EXERCISE DETAILS → Each line from the start of the records below through the line that contains "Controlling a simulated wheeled" should be printed exactly. Pictures are omitted.

DATA PROVIDED →
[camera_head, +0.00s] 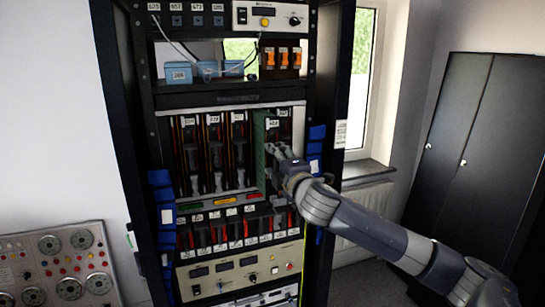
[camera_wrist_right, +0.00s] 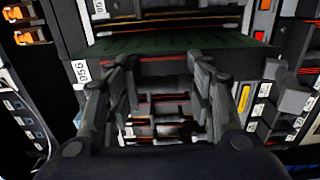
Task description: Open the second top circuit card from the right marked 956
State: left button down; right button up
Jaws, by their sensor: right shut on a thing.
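The circuit card marked 956 (camera_wrist_right: 81,72) is at the upper row's right end of the rack. Its green board face (camera_head: 260,150) shows in the head view, standing forward of its neighbours, and as a dark green strip (camera_wrist_right: 165,45) in the right wrist view. My right gripper (camera_head: 281,156) is at the front of this card, below its label (camera_head: 273,124). In the right wrist view its two fingers (camera_wrist_right: 163,80) are around the card's front part; the exact contact is partly hidden. My left gripper is not in view.
More upper cards (camera_head: 213,150) stand to the left, and a lower row of cards (camera_head: 225,230) sits below a coloured strip (camera_head: 222,202). The rack's right post (camera_head: 324,90) with blue pads (camera_head: 317,135) is close to my right arm. A black cabinet (camera_head: 470,140) stands at right.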

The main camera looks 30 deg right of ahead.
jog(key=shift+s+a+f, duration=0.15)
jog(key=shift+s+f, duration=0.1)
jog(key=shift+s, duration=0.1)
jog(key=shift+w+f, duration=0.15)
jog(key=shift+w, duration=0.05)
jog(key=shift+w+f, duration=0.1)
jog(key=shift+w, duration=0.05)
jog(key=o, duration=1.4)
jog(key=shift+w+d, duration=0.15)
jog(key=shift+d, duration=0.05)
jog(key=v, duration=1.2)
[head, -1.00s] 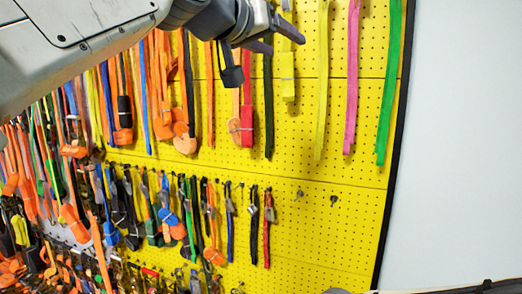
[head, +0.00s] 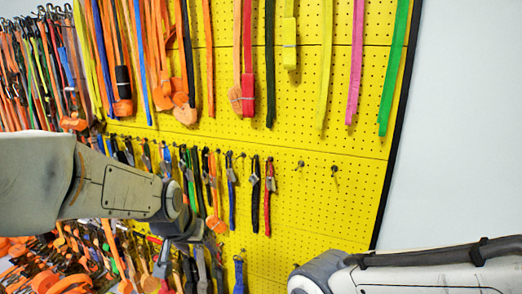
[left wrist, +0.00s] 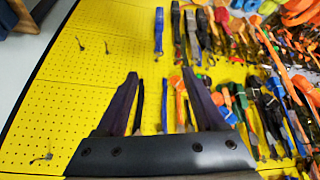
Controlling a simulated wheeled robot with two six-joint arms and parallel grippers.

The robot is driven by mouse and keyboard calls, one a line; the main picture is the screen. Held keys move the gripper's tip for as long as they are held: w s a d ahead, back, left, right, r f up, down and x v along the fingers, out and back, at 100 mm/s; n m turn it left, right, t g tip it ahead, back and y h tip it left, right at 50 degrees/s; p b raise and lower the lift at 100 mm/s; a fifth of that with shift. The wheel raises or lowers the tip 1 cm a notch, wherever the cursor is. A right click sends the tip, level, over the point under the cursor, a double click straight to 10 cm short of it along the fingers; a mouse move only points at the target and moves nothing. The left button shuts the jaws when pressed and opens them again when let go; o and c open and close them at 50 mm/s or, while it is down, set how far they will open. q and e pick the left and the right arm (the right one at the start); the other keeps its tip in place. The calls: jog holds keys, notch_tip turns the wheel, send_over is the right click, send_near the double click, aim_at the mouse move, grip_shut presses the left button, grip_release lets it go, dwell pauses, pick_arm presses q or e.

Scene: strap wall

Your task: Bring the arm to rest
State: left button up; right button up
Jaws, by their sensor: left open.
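My left arm (head: 110,188) comes in from the left in the head view, in front of the lower part of the strap wall (head: 300,215). Its wrist end bends downward among the lower straps, and the fingers are hard to make out there. In the left wrist view my left gripper (left wrist: 160,78) is open, with two dark fingers spread apart. I see nothing held between them; straps hang on the yellow board beyond. My right arm (head: 420,268) shows at the lower right of the head view; its gripper is out of view.
Long straps hang along the top, including a pink strap (head: 355,70) and a green strap (head: 394,70). Shorter straps, such as a red one (head: 268,195), hang in the lower row. The right of the board is mostly bare, beside a plain pale wall (head: 460,130).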

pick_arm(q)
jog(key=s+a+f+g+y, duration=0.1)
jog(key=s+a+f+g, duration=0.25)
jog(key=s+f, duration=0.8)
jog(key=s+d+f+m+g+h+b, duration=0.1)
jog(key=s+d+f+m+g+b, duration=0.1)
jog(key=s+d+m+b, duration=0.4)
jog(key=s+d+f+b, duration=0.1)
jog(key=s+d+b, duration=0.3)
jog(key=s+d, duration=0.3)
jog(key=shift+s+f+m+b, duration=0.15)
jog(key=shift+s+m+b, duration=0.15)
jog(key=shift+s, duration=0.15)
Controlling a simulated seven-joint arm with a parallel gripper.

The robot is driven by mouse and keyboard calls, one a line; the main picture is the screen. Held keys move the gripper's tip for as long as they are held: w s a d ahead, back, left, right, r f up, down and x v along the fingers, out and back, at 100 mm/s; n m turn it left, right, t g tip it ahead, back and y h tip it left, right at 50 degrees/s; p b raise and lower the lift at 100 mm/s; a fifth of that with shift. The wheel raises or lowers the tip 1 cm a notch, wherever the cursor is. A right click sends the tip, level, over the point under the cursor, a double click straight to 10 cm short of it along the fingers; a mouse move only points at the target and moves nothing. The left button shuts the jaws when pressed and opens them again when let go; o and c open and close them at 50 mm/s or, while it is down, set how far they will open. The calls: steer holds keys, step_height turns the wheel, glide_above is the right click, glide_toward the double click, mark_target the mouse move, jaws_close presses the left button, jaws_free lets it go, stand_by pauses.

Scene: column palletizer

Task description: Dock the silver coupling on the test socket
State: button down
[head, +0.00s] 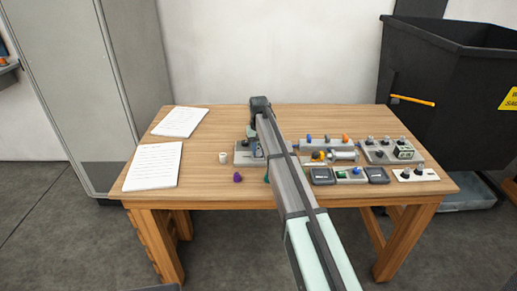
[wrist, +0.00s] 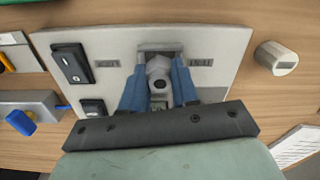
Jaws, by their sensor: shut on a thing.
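The silver coupling (wrist: 158,68) is a pale grey round piece with a dark opening, between the blue fingers of my gripper (wrist: 158,88) in the wrist view. The gripper is shut on it. It lies over a light grey panel (wrist: 225,45) with black rocker switches and small labels. I cannot tell which part of the panel is the test socket, or whether the coupling touches it. A grey frame-like piece shows just behind the coupling. In the head view my arm covers most of the panel (head: 242,160), and the gripper and coupling cannot be made out clearly.
A small white cylinder (head: 223,157) and a purple piece (head: 238,177) stand left of my arm. Papers (head: 153,166) lie at the table's left. Several blocks and switch boxes (head: 392,151) crowd the right. The left-front tabletop is mostly clear. A black bin (head: 445,85) stands behind right.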

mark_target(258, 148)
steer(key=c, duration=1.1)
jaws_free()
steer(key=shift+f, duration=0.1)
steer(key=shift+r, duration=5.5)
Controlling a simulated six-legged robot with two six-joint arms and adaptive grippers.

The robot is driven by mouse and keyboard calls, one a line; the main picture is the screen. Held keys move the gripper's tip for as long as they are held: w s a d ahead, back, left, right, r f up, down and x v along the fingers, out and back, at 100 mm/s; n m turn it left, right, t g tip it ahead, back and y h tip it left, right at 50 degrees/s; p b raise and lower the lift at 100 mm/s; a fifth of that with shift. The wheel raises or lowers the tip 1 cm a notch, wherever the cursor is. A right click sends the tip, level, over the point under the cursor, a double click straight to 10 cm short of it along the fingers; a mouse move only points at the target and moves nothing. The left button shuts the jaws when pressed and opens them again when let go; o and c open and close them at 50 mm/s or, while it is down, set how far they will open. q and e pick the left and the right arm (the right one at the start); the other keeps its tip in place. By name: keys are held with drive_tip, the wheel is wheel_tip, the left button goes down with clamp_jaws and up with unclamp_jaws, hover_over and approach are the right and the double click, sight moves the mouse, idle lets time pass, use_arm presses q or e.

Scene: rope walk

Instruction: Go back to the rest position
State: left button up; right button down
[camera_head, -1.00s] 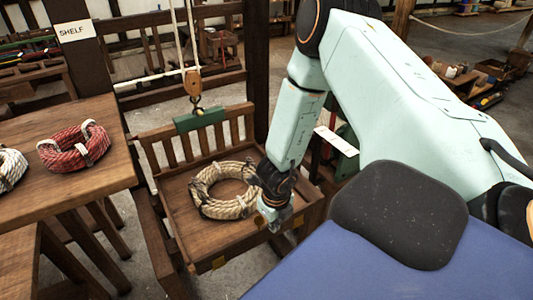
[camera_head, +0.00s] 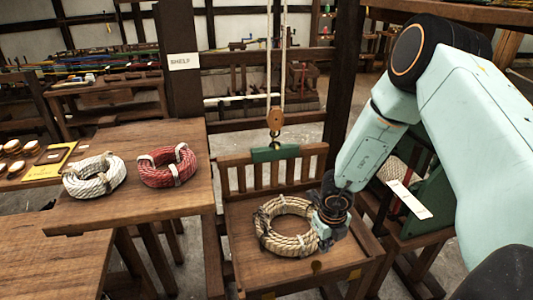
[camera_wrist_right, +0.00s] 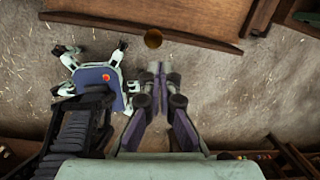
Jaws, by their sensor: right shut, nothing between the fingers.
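My right gripper (camera_head: 323,242) is shut and empty. In the head view it overlaps the right edge of a tan rope coil (camera_head: 270,240), which lies on a slatted wooden platform (camera_head: 245,275); I cannot tell whether they touch. In the right wrist view the fingers (camera_wrist_right: 157,75) are together over bare floor, just off a wooden edge (camera_wrist_right: 150,30), with no rope between them. My left gripper is not in view.
A red coil (camera_head: 167,175) and a white coil (camera_head: 92,187) lie on a wooden table (camera_head: 190,208) at left. A pulley block (camera_head: 275,120) hangs on ropes above the platform's green bar (camera_head: 275,153). A dark post (camera_head: 345,85) stands behind my right arm.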

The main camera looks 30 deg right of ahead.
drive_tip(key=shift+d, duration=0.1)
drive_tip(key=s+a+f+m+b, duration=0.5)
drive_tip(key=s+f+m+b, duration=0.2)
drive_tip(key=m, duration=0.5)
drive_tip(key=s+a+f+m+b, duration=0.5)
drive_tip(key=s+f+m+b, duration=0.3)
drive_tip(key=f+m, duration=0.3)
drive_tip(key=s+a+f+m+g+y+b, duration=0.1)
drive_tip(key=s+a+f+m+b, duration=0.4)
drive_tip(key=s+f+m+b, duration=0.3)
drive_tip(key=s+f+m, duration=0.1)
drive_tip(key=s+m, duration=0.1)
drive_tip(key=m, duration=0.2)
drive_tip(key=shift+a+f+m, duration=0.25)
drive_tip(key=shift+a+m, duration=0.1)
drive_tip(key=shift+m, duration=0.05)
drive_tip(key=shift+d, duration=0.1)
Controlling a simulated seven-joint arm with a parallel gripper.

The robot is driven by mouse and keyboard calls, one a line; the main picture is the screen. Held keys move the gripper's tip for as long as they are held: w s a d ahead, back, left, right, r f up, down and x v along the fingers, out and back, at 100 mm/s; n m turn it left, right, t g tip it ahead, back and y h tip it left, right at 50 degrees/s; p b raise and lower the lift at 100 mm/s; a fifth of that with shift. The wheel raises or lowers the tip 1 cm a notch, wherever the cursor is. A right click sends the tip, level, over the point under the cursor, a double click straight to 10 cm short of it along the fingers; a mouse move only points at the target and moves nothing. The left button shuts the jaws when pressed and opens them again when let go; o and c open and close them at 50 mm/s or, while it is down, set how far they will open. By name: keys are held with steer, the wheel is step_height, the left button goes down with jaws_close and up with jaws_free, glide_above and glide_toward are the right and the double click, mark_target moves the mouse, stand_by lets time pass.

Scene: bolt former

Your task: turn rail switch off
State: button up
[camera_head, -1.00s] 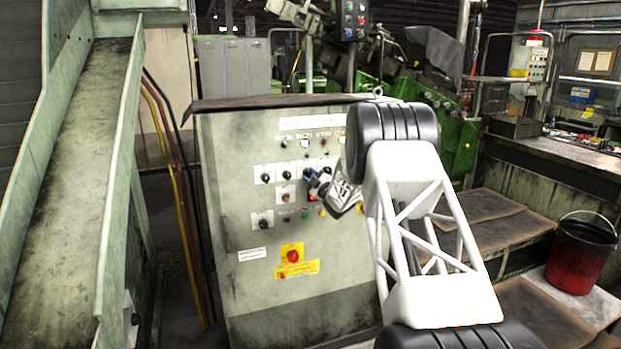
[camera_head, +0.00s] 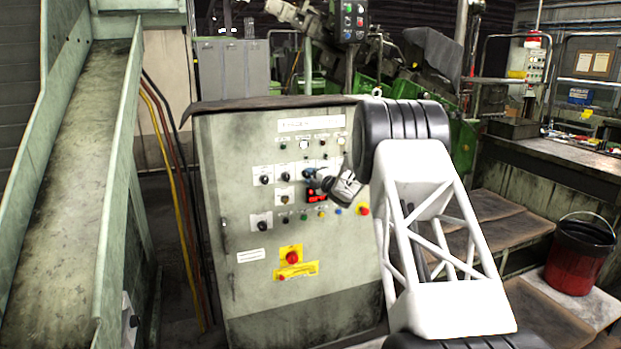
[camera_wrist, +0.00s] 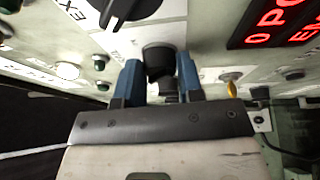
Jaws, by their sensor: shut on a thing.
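The grey control panel (camera_head: 240,190) carries rows of knobs, lamps and buttons. My gripper (camera_head: 314,181) is at the panel's middle right, just above the red display (camera_head: 316,196). In the wrist view its blue fingers (camera_wrist: 158,78) stand on both sides of a black rotary knob (camera_wrist: 158,56) and are shut on it. The label that tells which switch this is cannot be read. In the head view my gripper hides this knob.
Another black knob (camera_wrist: 128,8) on a white plate is close by in the wrist view. A red emergency button (camera_head: 292,257) on yellow is lower on the panel. A green chute (camera_head: 75,170) stands left, and a red bucket (camera_head: 577,258) stands right.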

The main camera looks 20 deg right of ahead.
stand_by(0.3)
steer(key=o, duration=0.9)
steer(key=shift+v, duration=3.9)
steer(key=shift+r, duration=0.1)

REPLY TO THE TASK →
[camera_head, +0.00s] 
[camera_wrist_right, +0.00s] 
Task description: Open the second top circuit card from the right marked 956
State: left button down; right button up
Jaws, by their sensor: right shut on a thing.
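The circuit card marked 956 (camera_wrist_right: 81,72) is at the upper row's right end of the rack. Its green board face (camera_head: 260,150) shows in the head view, standing forward of its neighbours, and as a dark green strip (camera_wrist_right: 165,45) in the right wrist view. My right gripper (camera_head: 281,156) is at the front of this card, below its label (camera_head: 273,124). In the right wrist view its two fingers (camera_wrist_right: 163,80) are around the card's front part; the exact contact is partly hidden. My left gripper is not in view.
More upper cards (camera_head: 213,150) stand to the left, and a lower row of cards (camera_head: 225,230) sits below a coloured strip (camera_head: 222,202). The rack's right post (camera_head: 324,90) with blue pads (camera_head: 317,135) is close to my right arm. A black cabinet (camera_head: 470,140) stands at right.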

The main camera looks 30 deg right of ahead.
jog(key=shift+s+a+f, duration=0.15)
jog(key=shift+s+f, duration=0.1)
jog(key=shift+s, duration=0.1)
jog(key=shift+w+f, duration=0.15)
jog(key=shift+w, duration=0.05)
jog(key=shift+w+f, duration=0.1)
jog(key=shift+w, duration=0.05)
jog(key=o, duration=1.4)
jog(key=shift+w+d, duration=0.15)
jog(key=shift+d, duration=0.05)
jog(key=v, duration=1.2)
[head, -1.00s] 
[head, +0.00s] 
[left wrist, +0.00s] 
Controlling a simulated wheeled robot with two six-joint arms and parallel grippers.

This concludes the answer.